‘Kijk nou toch eens wat leuk’, riep mijn echtgenote enthousiast. We stonden voor een met hout opgetrokken kraampje op een kerstmarkt in Duitsland.
‘Ja hoor, enig’, zei ik ietwat afwezig want mijn aandacht werd getrokken door een meer dan verleidelijk reukspoor wat ergens op de markt werd geproduceerd en uiteindelijk bij mijn neus terecht kwam. De geur kwam onmiskenbaar van een bratwurst-stalletje en ik keek nerveus om mij heen op zoek naar de oorsprong. Bratwursten doen namelijk iets met mij. Ze zorgen ervoor dat mijn maag zich anders gaat gedragen. Hij draait, begint een rek en strekoefening en blijft dan met de ingang naar boven gericht schreeuwen om aandacht. ‘Vul mij, vul mij’, hoorde ik hem knorren.

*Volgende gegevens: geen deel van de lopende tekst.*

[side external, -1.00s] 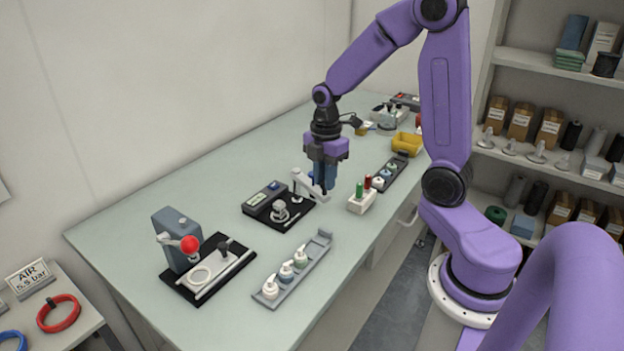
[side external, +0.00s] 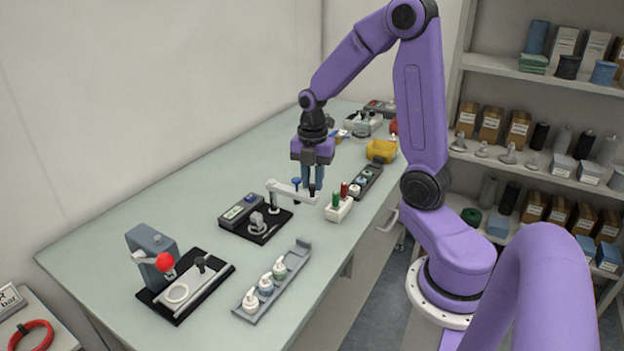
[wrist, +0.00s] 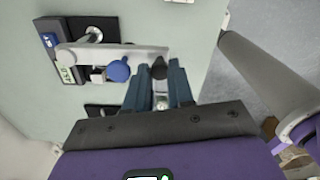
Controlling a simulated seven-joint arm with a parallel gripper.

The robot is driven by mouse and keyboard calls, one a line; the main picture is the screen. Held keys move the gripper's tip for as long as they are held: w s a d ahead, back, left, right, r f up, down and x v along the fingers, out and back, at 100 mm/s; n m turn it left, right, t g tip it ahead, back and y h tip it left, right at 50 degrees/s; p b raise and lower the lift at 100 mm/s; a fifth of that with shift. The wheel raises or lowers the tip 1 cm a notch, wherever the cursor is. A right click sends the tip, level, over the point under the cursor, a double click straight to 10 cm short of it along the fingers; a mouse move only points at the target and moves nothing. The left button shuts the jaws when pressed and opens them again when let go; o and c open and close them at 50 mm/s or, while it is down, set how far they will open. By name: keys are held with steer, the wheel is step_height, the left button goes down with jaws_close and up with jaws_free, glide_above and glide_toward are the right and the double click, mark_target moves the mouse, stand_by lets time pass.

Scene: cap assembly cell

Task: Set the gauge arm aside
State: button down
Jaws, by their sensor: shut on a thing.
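The gauge arm (side external: 286,190) is a pale bar on a post above a black gauge base (side external: 262,236). A blue knob (side external: 297,182) stands on the bar. In the wrist view the bar (wrist: 80,56) runs across the upper left, with its blue knob (wrist: 119,70) left of my fingers. My gripper (side external: 314,192) is at the bar's free end, right of the base. In the wrist view my gripper (wrist: 160,74) is shut on the dark knob (wrist: 159,67) at that end. The fingers partly hide the knob.
A white holder (side external: 339,210) with a green and a red peg stands close to the right. A grey tray (side external: 262,302) of small bottles lies in front. A press fixture (side external: 157,245) stands at front left. Bare table (side external: 180,205) lies left of the gauge base.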

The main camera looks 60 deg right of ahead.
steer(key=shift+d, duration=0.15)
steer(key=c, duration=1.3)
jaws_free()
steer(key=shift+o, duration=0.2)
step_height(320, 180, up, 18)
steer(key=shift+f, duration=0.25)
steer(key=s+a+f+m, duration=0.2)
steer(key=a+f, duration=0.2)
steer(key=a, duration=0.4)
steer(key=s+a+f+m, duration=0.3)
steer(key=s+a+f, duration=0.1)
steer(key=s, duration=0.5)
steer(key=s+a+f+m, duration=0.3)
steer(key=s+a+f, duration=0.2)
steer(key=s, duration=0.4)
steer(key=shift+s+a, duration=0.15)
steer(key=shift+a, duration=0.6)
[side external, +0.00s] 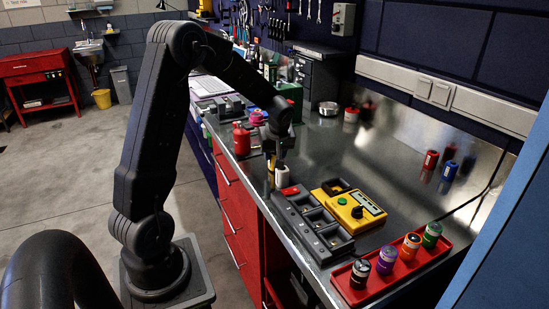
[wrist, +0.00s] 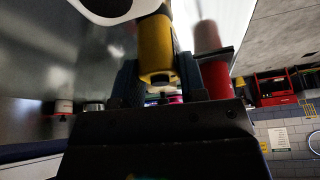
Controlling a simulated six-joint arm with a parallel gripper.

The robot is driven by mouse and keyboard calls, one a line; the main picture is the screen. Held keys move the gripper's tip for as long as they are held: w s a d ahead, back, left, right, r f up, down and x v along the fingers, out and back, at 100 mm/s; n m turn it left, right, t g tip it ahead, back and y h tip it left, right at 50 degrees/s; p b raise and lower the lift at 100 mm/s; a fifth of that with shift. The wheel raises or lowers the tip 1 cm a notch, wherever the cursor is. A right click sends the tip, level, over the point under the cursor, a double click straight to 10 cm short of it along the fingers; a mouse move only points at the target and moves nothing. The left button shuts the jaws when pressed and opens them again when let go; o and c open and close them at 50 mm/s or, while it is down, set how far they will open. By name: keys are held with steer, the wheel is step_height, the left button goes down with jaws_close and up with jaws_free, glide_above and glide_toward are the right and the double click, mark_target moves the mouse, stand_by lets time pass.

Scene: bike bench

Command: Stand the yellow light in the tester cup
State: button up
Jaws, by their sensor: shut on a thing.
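My gripper (side external: 274,156) is shut on the yellow light (wrist: 157,48), a yellow cylinder between the two fingers in the wrist view. In the side view the gripper is above the bench's near edge, left of the dark charger rack, and hides most of the light. A white round part with a dark centre (wrist: 110,8) shows beside the light's far end; I cannot tell whether it belongs to it. The yellow tester (side external: 348,205) sits on the bench to the right of the rack, apart from my gripper. A dark opening (side external: 338,187) at its back left may be the cup.
The dark rack (side external: 312,224) has several bays and a red piece (side external: 290,190) at its far end. A red tray (side external: 405,271) holds several coloured lights. A red canister (side external: 241,141) stands left of my gripper.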

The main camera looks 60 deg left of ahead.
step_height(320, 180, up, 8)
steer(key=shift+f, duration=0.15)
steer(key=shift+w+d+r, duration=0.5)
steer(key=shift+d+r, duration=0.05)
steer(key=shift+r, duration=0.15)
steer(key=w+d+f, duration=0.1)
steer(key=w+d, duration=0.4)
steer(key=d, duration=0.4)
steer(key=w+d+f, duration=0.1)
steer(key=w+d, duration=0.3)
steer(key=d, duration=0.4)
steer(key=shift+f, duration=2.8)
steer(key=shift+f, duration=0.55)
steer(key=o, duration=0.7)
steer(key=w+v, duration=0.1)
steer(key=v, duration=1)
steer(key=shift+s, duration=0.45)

‘Vind je het leuk?’, informeerde mijn echtgenote opnieuw. Ze stond nog steeds met het houten dingetje in haar vingers en de verkoopster tikte ongeduldig op het in elkaar geknutselde toonbankje.
‘Ja hoor, geweldig. Koop nou maar want dan kunnen we verder.’ Ik had helemaal geen zin in discussies rond een in mijn ogen totaal overbodig versiersel wat eerst ergens op de vensterbank zou belanden om vervolgens na kerst in de vuilnisbak te eindigen. Maar goed, ik zit iets anders in elkaar dan mijn echtgenote.
‘Vul mij, vul mij’, schreeuwde mijn lijf.
‘Heb je weer eens haast?’, vroeg ze geïrriteerd.
‘Nee hoor’, deed ik geruststellend.
‘Je klinkt heel raar’, zei ze.
‘Fünf Euro’, riep de verkoopster.
‘Bart, vijf euro’, vertaalde mijn echtgenote.
‘Vul mij, vul mij.’ Ik trok mijn portemonnee en stak hem meteen weer terug.
‘Laat mij dat prul nog eens bekijken?’, vroeg ik en graaide het uit haar handen.
‘Vijf euro? Dat is toch veel te veel voor zo’n beschilderde wasknijper?’
‘En je vond hem leuk!!’, zei ze.
‘Jawel, maar niet voor vijf Euro. Viel zu teuer’, riep ik naar de verkoopster. Ze kwam in beweging, trok het ding uit mijn vingers en zette het geïrriteerd terug tussen de rest van de prullaria.
‘Nou ja zeg, Bart, heb ik hier ook nog wat in te brengen? Ik wil dat ding.’
‘Schatje, het is troep. Het is slecht op het voetje gelijmd en de verf is nog nat.’ Ik begon overdreven met mijn vingers langs mijn broek te wrijven.
‘Vul mij… vul mij.’ Er borrelde nu ook een lichte boer.
‘We gaan’, besloot ik en trok haar mee.
‘En wat nu?’, vroeg ze nog steeds boos.
‘Eerst eten. Daarna kijken we nog wel naar iets leuks.’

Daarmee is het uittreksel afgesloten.